I’m already struggling with format. Who shall we be? I can be Pot and he can be Kettle…..I can be Bones and he can be Flesh…or we can just be Mr. and Mrs. Human. The woman that taught me geometry refused to say the word ‘human’ and I still don’t know why. Probably just because we tried so hard to get her to say it. Ooh. I know. Penis Man and…..Undecided. Apt. Tomorrow: Marking Time.

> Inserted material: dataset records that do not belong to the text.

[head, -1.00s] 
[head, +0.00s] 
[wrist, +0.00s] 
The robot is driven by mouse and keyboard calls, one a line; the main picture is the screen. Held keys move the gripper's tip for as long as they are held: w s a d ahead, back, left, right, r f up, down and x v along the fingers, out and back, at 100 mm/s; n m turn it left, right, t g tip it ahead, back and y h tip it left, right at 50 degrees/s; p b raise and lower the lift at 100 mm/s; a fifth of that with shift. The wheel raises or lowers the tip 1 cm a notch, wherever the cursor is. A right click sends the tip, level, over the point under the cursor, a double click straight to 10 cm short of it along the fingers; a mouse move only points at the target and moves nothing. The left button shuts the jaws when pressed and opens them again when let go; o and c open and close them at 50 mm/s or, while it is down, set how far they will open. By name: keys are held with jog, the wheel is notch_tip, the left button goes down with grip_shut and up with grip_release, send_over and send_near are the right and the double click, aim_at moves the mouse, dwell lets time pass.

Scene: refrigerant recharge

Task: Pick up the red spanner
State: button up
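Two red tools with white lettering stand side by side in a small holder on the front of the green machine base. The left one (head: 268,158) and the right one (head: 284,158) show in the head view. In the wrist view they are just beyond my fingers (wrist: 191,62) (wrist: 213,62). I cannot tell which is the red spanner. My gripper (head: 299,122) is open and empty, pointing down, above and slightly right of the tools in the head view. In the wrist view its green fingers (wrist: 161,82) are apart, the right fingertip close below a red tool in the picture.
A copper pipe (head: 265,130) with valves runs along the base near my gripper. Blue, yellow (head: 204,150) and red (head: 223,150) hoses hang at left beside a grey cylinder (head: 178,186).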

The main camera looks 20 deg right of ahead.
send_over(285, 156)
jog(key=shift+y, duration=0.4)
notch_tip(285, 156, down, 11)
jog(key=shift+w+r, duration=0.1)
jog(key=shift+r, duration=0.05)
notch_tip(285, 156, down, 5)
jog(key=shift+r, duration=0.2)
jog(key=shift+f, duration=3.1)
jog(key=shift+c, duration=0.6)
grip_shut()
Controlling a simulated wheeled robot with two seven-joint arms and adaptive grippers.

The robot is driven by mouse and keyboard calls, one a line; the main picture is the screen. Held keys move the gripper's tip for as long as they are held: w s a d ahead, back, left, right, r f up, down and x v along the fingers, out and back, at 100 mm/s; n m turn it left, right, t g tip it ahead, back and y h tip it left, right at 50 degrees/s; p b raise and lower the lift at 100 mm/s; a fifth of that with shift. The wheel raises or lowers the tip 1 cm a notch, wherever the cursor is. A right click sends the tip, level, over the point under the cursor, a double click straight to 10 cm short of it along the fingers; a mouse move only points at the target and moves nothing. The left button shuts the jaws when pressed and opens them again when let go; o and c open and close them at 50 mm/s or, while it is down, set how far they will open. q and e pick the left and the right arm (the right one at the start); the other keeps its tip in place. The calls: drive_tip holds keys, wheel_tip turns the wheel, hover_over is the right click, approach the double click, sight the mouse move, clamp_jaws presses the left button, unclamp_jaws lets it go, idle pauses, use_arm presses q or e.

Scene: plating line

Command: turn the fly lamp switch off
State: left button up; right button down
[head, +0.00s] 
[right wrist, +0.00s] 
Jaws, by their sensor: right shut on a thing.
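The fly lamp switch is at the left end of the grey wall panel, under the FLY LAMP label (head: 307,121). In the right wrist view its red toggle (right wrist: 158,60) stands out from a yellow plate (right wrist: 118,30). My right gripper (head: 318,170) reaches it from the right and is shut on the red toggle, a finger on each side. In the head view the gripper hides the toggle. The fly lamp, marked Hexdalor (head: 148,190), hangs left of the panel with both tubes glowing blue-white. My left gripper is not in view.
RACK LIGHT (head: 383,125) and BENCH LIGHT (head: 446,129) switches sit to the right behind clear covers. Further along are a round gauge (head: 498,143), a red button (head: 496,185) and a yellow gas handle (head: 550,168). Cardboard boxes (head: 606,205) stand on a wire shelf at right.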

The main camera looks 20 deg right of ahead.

First I want to thank the a handful of bloggers who’ve given me much insight into my own life. I’m no Mighty Girl, but if I ever get dooced, at least I’ll know that it’s okay to be Sad and Beautiful. Whether I end up a little pregnant or otherwise, I know I’ll have Moxie, and that’s all one needs to fake it ’til you make it, right? The Rock has called me amalah for years, so if I ever end up waiting tables wherever the hell hippogriffs is (are?), I’ll still be able to smell the juniper berries for the deep fryer. I’m sure gin will still make me retch! I’ll be able to work the thumbscre.ws on the birth control I’ve wasted, despite my lack of mechanical inclination. Tertiary amines aside, I’ve found one good thing to enjoy in life. Or more. But I’m never going vegan….I had braces on my incisors because I’m meant to chew filet with relish (just not pickle relish), through intelligent design of my own making. I’ll always be fussy, and maybe even finslippy (your guess is as good as mine!); enjoy some suburban bliss. Something Swedish goes here.
If anyone doesn’t want to be linked to from here, just let me know; I’m very much not above editing.
Hopefully that’s the corniest thing you’ll ever read here, but I make no promises. I’m not likely to become much more coherent, either.